Simone Jasper, The News & Observer (Raleigh, N.C.) on

Published in News & Features

RALEIGH, N.C. -- Confederate monuments were vandalized in at least six Southern states as protests erupted over the death of George Floyd.

Floyd, a black man, died last week when a now-arrested Minneapolis police officer kneeled on his neck for more than eight minutes before he died.

His death prompted people across the country to call for justice and an end to police brutality in protests that were mostly peaceful, McClatchy reported. The violence and "looting" is being done by much smaller groups at the mostly peaceful gatherings, authorities told ABC News.

Demonstrators also marred some symbols of the Confederacy, which have long drawn contention, news outlets reported.

In Alabama, the city of Birmingham on Monday started to take down its Confederate Soldiers & Sailors Monument, which had stood over the city for 115 years, McClatchy reported. The removal process came after protesters this weekend toppled a similar statue in the city's Linn Park.

In other parts of the region, statues and structures were left defaced.

 

In Virginia, "No More White Supremacy" and "Black Lives Matter" were among the messages scrawled on the statue of Confederate Gen.
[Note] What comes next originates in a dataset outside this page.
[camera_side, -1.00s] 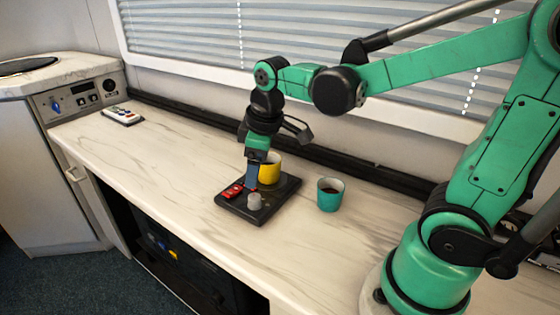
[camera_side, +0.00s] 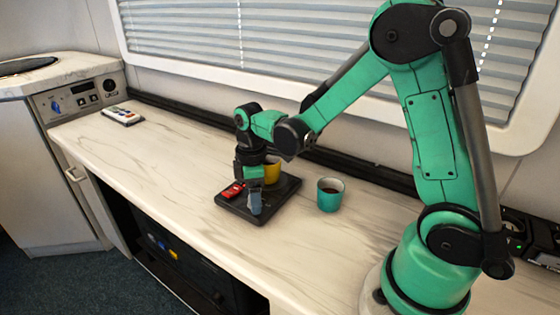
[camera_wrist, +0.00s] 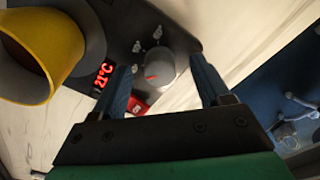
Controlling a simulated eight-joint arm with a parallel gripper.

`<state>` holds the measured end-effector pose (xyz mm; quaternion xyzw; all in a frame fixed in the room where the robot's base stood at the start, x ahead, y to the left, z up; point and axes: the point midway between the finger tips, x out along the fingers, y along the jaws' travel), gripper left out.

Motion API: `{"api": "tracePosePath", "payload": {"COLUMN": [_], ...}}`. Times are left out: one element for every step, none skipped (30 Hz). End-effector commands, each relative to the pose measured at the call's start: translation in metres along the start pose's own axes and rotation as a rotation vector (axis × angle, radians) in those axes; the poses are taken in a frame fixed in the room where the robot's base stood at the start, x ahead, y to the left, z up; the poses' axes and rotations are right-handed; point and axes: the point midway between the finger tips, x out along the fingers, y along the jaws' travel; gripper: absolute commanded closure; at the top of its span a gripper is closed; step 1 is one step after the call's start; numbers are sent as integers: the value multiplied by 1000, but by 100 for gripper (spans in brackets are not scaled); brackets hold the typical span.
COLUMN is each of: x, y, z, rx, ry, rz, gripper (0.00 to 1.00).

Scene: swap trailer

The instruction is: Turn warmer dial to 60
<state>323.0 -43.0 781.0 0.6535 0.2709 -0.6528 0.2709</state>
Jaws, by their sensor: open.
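The warmer (camera_side: 285,193) is a flat black plate on the counter, with a yellow mug (camera_side: 272,172) on its rear part. In the wrist view its grey dial (camera_wrist: 156,66) has a red pointer mark, and small icons sit beside it. The display (camera_wrist: 103,76) reads 21°C in red. A red switch (camera_wrist: 138,106) is partly hidden by a finger. My gripper (camera_side: 255,205) is low over the warmer's front corner and hides the dial in the side view. In the wrist view my gripper (camera_wrist: 161,68) is open, with the dial between its fingertips; contact cannot be told.
A teal cup (camera_side: 330,196) with dark liquid stands right of the warmer. The counter between remote and warmer is clear. The counter's front edge is close to the warmer.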

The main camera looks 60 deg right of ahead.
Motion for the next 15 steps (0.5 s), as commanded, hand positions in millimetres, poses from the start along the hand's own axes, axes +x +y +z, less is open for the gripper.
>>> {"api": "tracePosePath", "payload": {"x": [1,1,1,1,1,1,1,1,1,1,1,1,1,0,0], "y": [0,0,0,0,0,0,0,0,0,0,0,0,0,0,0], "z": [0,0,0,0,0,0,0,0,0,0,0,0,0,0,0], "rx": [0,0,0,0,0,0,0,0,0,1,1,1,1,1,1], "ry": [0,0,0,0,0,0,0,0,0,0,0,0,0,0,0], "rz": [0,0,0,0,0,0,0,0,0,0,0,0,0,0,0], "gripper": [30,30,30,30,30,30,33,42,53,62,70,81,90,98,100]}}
Robert E. Lee in Richmond, The Washington Post reported.

Nearby, a fire was set at the United Daughters of the Confederacy headquarters early Sunday morning, according to the newspaper. The Richmond Fire Department on Twitter said it responded to the area and put out flames on the exterior of a building.

In the same state, a photo from The Virginian-Pilot appears to show toilet paper and graffiti strewn across a Confederate monument in Norfolk.

Scrawled messages were found on similar statues this weekend in Charleston, S.C., and Chattanooga, Tenn., The Associated Press reported. A suspect was arrested in connection with vandalism at the University of Mississippi, according to The Oxford Eagle.